Stated task
Only the lines from the one containing "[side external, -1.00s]" through the one containing "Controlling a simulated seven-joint" should be duplicated, exactly as they appear. Pictures are to be left out.

[Records of robot episodes]
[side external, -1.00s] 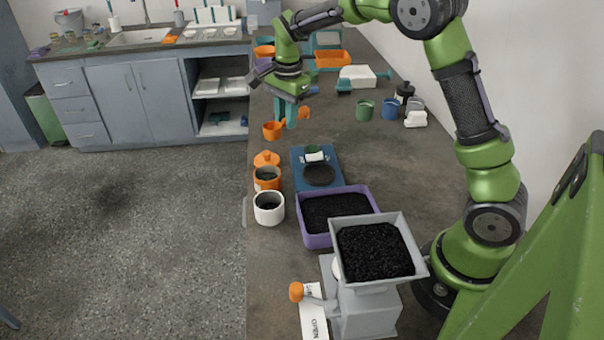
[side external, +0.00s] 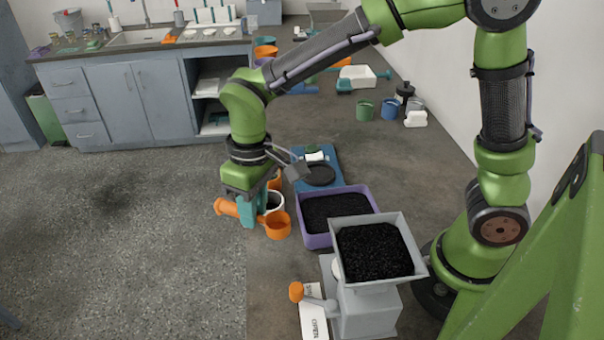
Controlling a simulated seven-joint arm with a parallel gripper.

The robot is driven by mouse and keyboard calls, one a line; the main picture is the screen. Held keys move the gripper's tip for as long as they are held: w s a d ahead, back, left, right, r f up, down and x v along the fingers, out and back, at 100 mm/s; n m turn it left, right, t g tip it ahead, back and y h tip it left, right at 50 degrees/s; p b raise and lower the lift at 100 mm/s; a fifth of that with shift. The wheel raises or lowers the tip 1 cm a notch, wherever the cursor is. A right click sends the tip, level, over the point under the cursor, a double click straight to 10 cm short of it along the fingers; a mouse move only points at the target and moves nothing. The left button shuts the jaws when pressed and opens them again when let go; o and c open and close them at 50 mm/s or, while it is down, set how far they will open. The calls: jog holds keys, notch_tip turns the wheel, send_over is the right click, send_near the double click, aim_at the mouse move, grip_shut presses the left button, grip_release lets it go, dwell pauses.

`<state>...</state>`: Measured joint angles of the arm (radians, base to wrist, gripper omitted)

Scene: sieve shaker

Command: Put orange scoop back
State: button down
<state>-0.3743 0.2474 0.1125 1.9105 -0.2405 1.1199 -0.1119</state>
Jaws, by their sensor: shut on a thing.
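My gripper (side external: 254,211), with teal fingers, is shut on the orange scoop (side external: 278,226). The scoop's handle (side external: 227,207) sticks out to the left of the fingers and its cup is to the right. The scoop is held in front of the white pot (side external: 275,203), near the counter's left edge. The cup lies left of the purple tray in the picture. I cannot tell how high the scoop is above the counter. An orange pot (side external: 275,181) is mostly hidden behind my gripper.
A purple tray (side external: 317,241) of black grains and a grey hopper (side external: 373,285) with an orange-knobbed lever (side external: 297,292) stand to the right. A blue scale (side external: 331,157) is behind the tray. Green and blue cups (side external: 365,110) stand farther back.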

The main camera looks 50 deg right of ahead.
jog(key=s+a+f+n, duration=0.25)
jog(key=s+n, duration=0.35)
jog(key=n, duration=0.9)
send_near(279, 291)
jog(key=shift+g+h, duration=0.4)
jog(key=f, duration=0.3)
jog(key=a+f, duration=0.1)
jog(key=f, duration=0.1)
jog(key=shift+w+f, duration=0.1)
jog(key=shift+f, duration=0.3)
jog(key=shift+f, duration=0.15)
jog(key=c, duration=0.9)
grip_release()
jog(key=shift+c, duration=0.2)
* * *
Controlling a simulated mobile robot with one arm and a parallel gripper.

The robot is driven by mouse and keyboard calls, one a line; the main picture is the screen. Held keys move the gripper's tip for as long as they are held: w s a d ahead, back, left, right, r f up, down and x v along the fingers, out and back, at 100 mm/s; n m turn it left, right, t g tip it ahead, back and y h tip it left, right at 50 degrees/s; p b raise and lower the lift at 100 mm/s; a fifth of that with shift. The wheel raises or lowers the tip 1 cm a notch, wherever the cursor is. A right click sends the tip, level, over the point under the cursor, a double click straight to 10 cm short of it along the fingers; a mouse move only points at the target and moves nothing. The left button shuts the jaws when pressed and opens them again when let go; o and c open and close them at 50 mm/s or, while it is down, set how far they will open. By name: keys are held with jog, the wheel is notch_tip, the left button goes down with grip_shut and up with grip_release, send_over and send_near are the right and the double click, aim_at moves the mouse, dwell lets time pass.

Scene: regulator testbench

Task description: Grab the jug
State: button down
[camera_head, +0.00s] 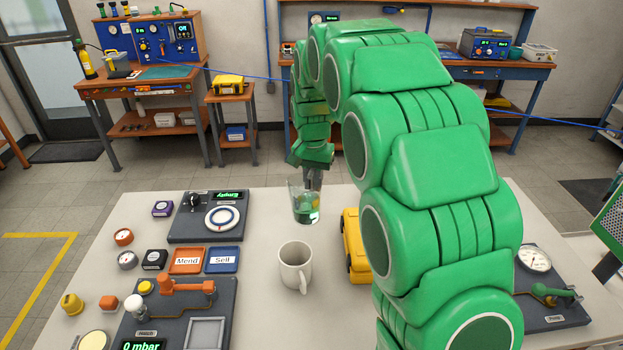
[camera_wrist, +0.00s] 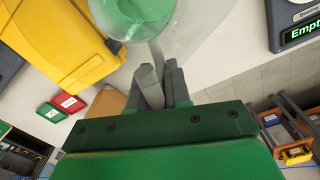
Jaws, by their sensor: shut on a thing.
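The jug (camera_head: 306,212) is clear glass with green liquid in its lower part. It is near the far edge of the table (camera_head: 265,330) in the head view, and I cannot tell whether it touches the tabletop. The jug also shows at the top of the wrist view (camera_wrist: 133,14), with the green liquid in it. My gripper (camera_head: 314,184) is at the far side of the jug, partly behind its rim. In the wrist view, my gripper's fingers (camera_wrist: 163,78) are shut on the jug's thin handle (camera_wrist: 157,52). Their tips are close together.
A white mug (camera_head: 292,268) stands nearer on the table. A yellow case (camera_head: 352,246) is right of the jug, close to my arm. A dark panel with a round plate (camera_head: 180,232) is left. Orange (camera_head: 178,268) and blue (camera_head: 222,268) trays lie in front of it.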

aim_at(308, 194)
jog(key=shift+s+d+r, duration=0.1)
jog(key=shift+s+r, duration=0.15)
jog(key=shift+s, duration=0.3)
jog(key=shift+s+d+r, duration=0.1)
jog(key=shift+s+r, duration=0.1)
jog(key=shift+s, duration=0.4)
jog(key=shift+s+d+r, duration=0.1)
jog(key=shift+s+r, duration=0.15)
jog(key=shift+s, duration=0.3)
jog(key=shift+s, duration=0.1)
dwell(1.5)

Problem solution
[side external, -1.00s] 
[side external, +0.00s] 
Controlling a simulated seven-joint arm with a parallel gripper.

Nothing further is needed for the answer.